REQUIRED WORK → Search the material and gather each line with "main" in it.

DATASET CONTENT →
^^^^^^^^

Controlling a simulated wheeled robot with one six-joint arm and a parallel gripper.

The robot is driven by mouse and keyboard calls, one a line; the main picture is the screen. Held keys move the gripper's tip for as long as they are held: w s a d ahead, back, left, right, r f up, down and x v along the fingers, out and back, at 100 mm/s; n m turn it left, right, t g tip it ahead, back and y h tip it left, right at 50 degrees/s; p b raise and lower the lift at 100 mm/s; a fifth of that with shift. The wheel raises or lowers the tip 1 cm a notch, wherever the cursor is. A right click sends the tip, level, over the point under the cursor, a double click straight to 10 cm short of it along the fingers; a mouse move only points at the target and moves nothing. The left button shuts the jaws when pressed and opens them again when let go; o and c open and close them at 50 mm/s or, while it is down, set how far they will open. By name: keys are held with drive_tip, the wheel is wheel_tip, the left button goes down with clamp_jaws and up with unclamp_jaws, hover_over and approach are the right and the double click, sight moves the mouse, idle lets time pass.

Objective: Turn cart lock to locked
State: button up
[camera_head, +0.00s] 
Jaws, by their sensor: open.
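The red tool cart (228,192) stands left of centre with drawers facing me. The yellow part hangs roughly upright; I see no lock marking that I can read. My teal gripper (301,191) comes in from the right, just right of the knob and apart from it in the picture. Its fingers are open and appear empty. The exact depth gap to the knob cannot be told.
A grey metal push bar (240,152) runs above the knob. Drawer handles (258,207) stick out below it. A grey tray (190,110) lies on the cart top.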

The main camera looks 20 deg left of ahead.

^^^^^^^^

WRITTEN RESPONSE →
The robot is driven by mouse and keyboard calls, one a line; the main picture is the screen. Held keys move the gripper's tip for as long as they are held: w s a d ahead, back, left, right, r f up, down and x v along the fingers, out and back, at 100 mm/s; n m turn it left, right, t g tip it ahead, back and y h tip it left, right at 50 degrees/s; p b raise and lower the lift at 100 mm/s; a fifth of that with shift. The wheel raises or lowers the tip 1 cm a notch, wherever the cursor is. A right click sends the tip, level, over the point under the cursor, a double click straight to 10 cm short of it along the fingers; a mouse move only points at the target and moves nothing. The left button shuts the jaws when pressed and opens them again when let go; o and c open and close them at 50 mm/s or, while it is down, set how far they will open. By name: keys are held with drive_tip, the wheel is wheel_tip, the left button goes down with clamp_jaws and up with unclamp_jaws, hover_over and approach are the right and the double click, sight moves the mouse, idle lets time pass.
The main camera looks 20 deg left of ahead.

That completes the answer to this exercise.